Converting dBm / dBW to watts

Manufacturers of radios and antenna almost always helpfully quote the power output in terms of dBm (or dBW for larger radios). The regulations are in terms of watts so what to do? It is annoying, but the wikipedia page for EIRP explains it fairly well. If you know the power output of the radio, the cable loss (just say 0) and the gain of the antenna, when expressed in dB you can just add them up, \(P_E = P_T - L_c + G_a\).

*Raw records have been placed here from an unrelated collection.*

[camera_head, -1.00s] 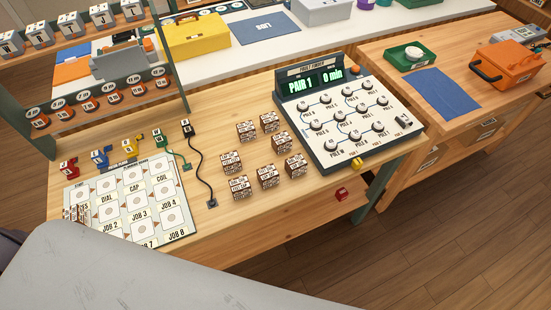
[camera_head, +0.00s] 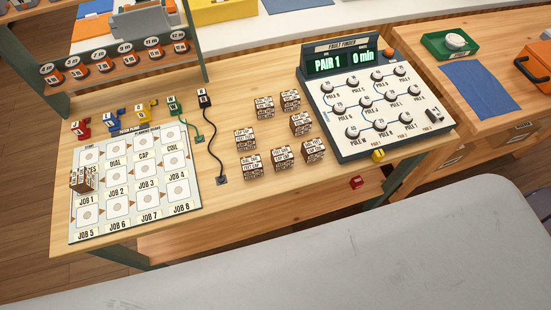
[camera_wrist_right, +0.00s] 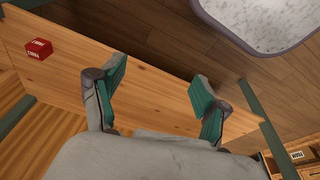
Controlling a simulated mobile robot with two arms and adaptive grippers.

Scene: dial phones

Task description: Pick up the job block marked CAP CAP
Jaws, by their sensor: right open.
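Several brown-and-white lettered job blocks stand on the bench between the plan board and the fault finder, among them a front middle block (camera_head: 282,157), a front right block (camera_head: 314,150) and a back block (camera_head: 290,99). Their lettering is too small to tell which is marked CAP CAP. Another block (camera_head: 83,180) sits on the left edge of the plan board (camera_head: 128,236). My right gripper (camera_wrist_right: 158,97) is open and empty in the right wrist view, with the wooden bench front and floor beyond its fingers. My left gripper is not in view.
The fault finder (camera_head: 376,110) stands right of the blocks and reads PAIR 1, 0 min. Black and green cords (camera_head: 209,135) lie left of them. A red block (camera_wrist_right: 39,48) shows in the right wrist view.

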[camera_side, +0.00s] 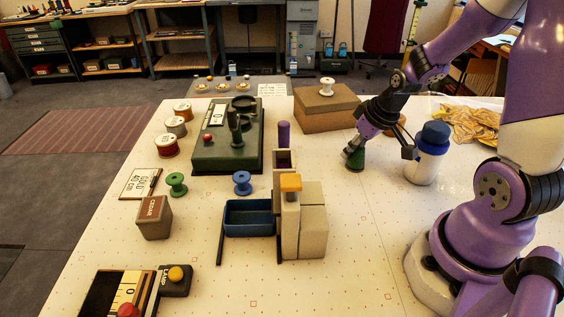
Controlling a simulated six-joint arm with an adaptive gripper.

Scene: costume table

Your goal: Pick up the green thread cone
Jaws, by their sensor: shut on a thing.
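The green thread cone (356,160) stands on the white table, right of centre and in front of the brown cardboard box. My gripper (356,148) comes down on it from the upper right, tilted, and is shut on its upper part. The cone's base looks to be at or just above the table; I cannot tell whether it touches. The fingers hide the cone's top.
A white bottle with a blue lid (428,152) stands close to the right of my gripper. The brown box (325,108) with a white spool is behind. A beige block device (303,220), a blue tray (249,218) and a dark green machine (226,150) lie to the left.

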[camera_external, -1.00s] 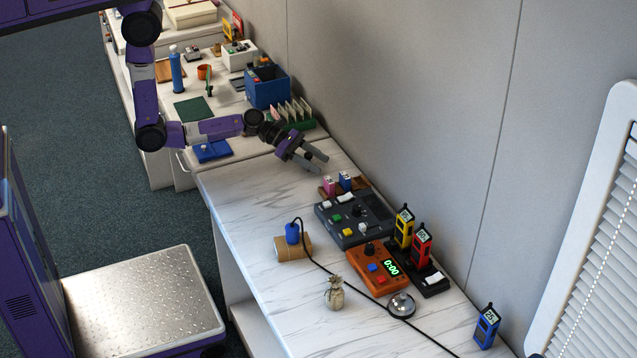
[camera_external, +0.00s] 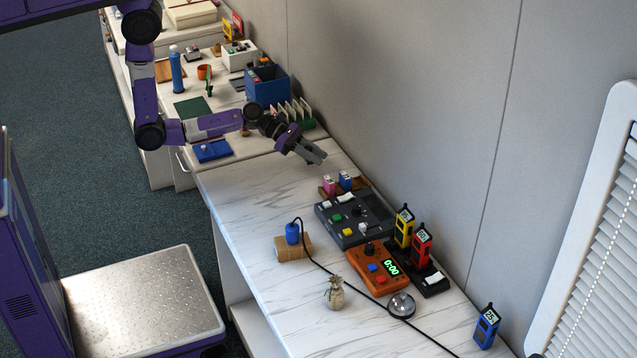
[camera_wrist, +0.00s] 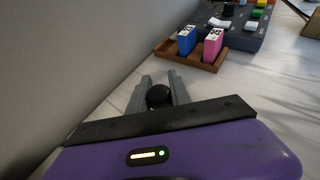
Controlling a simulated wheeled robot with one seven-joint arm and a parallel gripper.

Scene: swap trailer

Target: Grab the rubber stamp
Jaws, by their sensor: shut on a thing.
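My gripper (camera_external: 314,156) is over the far end of the white marbled counter, near the grey wall. In the wrist view my gripper (camera_wrist: 160,77) has its two grey fingers closed in around the rubber stamp (camera_wrist: 158,96), of which only a round black knob shows. The rest of the stamp is hidden by the fingers and the gripper body. In the outside view the stamp cannot be made out between the fingers.
A wooden tray (camera_wrist: 190,62) with a blue block (camera_wrist: 187,41) and a pink block (camera_wrist: 213,45) stands a little beyond my fingers. Behind it is a dark control panel (camera_external: 352,229). The wall (camera_external: 400,100) is close on one side. The counter's front-left part is clear.

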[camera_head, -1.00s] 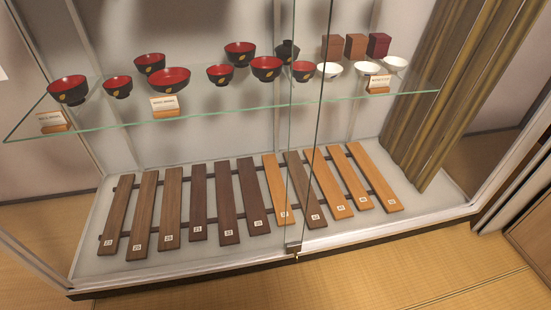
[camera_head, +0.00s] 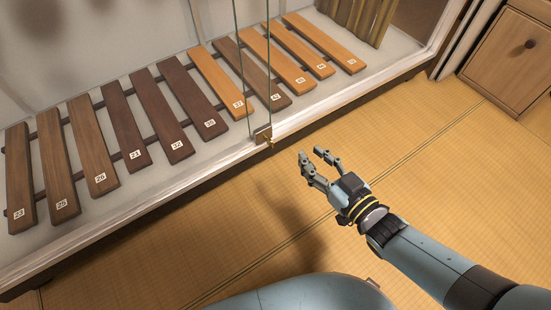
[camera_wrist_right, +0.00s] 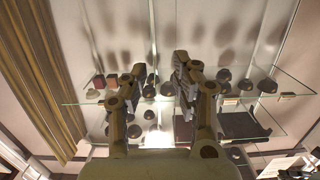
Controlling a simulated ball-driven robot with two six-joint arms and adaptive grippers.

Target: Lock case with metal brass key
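The glass display case (camera_head: 157,201) stands on the tatami, with its front sill running up from lower left to upper right in the head view. A small metal lock (camera_head: 262,133) sits at the base of the glass door edges, and a small brass key (camera_head: 268,141) shows at it. My right gripper (camera_head: 312,158) is open and empty, in front of the case and to the right of the lock, apart from it. In the right wrist view its two fingers (camera_wrist_right: 158,78) stand apart with the case beyond. My left gripper is not in view.
Numbered wooden slats (camera_head: 124,126) lie inside the case. A wooden cabinet (camera_head: 510,60) stands at upper right. The tatami floor (camera_head: 200,250) in front of the case is clear. Glass shelves with bowls (camera_wrist_right: 260,84) show in the right wrist view.

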So suppose you have a Ubiquiti Rocket M5 and you’ve maxed the power output to 27dBm and pluged into the theoretical ideal antenna. What is its power output in terms of watts? The gain of the ideal antenna is by definition 0, since it is the reference. So in this case, we have \(27 = 10 log (P_w) \) where \(P_w\) is the power output of the radio in mW. Rearanging, \(P_w = 10^{27/10} = 501 mW = 0.5 W\).

Now lets say we keep the power maxed and and connected it to a 34dBi dish. This adds up to a 61dBm signal or, doing the same arithmetic 1.25kW EIRP – well in excess of the regulatory limit!

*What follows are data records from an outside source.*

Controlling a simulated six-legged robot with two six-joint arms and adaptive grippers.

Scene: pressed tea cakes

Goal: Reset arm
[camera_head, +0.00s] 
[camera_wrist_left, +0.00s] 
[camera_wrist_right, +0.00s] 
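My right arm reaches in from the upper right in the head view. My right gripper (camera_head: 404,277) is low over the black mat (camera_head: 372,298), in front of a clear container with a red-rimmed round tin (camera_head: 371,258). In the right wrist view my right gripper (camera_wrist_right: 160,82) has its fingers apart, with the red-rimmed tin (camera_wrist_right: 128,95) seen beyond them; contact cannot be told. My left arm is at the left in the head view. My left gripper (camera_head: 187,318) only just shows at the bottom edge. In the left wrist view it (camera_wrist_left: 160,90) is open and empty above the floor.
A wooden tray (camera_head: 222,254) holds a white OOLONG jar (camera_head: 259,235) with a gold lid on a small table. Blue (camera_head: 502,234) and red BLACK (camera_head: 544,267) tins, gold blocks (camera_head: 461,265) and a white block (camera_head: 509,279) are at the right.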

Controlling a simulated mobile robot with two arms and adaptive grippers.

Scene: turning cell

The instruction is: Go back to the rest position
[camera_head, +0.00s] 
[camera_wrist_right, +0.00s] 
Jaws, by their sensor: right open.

What are the regulatory limits in terms of dBw? Doing the calculation in reverse for 200mW, 1W and 4W we get 23dBm for band A, 30dBm for band B and 36dBm for band C. So whatever you do, make sure the settings on your radio plus the gain of your antenna add up to less than those numbers!

Apply for a 5.8GHz Ofcom License

Application for a license to use band C is done by filling in a form and submitting it to Ofcom. Once they have replied and given you login details, as this is for fixed sites only you will have to provide the location of each radio (terminal), which includes client installations. The fee is £1/terminal/year with a minimum fee of £50.

Summary

• Do not transmit outside of bands where you are entitled to – this means only using band B and using bands B and C if you have a license to do so.

• Do be considerate to other band users by listening before transmitting and switching to another channel if necessary (DFS).

• Do use the minimum possible transmit power and use TPC to have the equipment automatically adjust.